GOED's reliance on the Sundance example is, in fact, self-defeating. Sundance has already departed for Boulder, Colorado. There is no ongoing competitive negotiation with Colorado over Sundance. The current matter concerns a newly-created Utah-based nonprofit whose stated purpose is to build a Utah film ecosystem — an entity with no competing state bidding for its location.
(3) The final-contract carve-out confirms the exemption's limits. Section 63G-2-305(35) provides that "this section may not be used to restrict access to a record evidencing a final contract." That clause does not authorize an agency to withhold every other record connected to a proposed major public grant until — or indefinitely, if — a contract is signed. It guarantees disclosure of final agreements; it does not deputize agencies to draw a categorical curtain over every preceding record.

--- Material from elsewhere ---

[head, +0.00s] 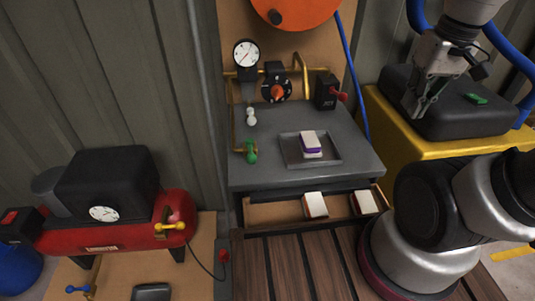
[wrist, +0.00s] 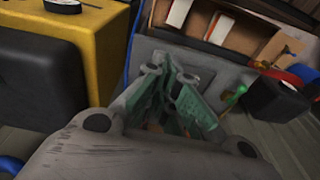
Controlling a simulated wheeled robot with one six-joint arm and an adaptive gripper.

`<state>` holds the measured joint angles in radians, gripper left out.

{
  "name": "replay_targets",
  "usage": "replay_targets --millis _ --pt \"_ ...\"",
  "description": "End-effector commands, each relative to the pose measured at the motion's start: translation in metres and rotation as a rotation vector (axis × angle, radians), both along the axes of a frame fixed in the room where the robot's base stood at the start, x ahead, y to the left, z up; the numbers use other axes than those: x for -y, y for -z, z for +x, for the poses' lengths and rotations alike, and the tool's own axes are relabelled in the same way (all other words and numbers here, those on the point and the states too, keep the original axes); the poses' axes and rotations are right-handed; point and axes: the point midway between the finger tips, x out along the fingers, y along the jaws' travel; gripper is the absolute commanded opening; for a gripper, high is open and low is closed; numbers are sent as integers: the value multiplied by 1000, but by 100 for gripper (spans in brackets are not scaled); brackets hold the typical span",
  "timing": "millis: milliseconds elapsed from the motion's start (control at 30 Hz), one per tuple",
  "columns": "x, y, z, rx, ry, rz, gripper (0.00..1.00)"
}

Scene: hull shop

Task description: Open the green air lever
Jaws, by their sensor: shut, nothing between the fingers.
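The green air lever (head: 251,152) sits on a short brass fitting (head: 239,151) at the left of the grey bench. Its handle looks roughly upright, across the fitting. A small green piece that looks like it shows in the wrist view (wrist: 236,94), right of the fingers. My gripper (head: 417,113) is shut and empty. It hangs in front of the black case on the yellow stand, at the right, well apart from the lever. In the wrist view my fingers (wrist: 166,62) point toward the grey bench.
The grey bench (head: 262,176) carries a tray (head: 331,160) with a white and purple block. A black box with a red lever (head: 327,92), a dial gauge (head: 246,53) and a round regulator (head: 277,89) stand behind. An open drawer (head: 274,213) holds white blocks. A red compressor (head: 110,234) stands left.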

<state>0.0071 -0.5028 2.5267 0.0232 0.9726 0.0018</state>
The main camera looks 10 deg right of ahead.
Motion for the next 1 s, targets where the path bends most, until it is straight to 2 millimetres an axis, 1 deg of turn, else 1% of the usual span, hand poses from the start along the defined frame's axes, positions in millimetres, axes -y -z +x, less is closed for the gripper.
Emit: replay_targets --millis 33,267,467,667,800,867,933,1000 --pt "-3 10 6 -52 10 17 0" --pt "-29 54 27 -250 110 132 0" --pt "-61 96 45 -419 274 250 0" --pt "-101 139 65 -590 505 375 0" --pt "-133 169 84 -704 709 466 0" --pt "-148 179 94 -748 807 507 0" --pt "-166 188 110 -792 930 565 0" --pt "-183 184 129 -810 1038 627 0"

C. The January 8, 2026 Board Vote Was Not an Informal Advisory Act.
GOED's Statement repeatedly characterizes the January 8 Board action as an "informal presentation" of an "idea" considered in an "advisory role." That characterization is contradicted by the contemporaneous public record. The transcript and the publicly-available audio show, in sequence: (i) staff introduction of the item as an IAA grant proposal; (ii) a pre-drafted written motion read into the record, naming the grantee, the fund, and the $2,000,000 amount; (iii) a detailed operational presentation by Mr. Anderson; (iv) substantive governance and implementation questions from Board members; (v) a second reading of the motion; (vi) named members moving and seconding the motion; (vii) a roll-call vote with each member voting "yes" individually; (viii) the chair's declaration, "Motion passes"; and (ix) congratulatory remarks expressing the Board's anticipation of "helping make this happen for the State of Utah."
A pre-drafted written motion, a recorded roll-call vote, a declaration of passage, and on-the-record congratulations are not the procedural markers of an informal advisory discussion; they are the markers of a formal institutional action. The legal label GOED now attaches — "recommendation" rather than "approval" — may be accurate as to the allocation of final authority under § 63N-3-103, but it does not transform the contemporaneous factual record into something it is not. The GRAMA significance is straightforward: a formal, recorded, public Board action concerning a $2,000,000 expenditure necessarily generated preparatory records — agendas, briefing packets, staff memoranda, the draft motion, and coordinating e-mails — that are records of government activity subject to GRAMA's presumption of openness. They are not transmuted into "negotiations" merely because GOED now relabels the Board's role.
D. GOED's Reasonable-Search Showing Is Conclusory.
GOED correctly recites that GRAMA requires a reasonable search for responsive records, but its filing offers only the bare conclusion that such a search occurred. It does not identify which custodians' files were searched, which e-mail or messaging
systems were queried, what date ranges were applied, or whether the communications of Board members and other involved state officials were included. That lack of detail is dispositive here because GOED simultaneously claims certain records do not exist while acknowledging that other disputed responsive materials do exist and will be tendered for in camera review. A meaningful description of search scope and methodology is essential for the Director to evaluate whether GOED has adequately searched within each of the three categories enumerated in Petitioner's February 9, 2026 request.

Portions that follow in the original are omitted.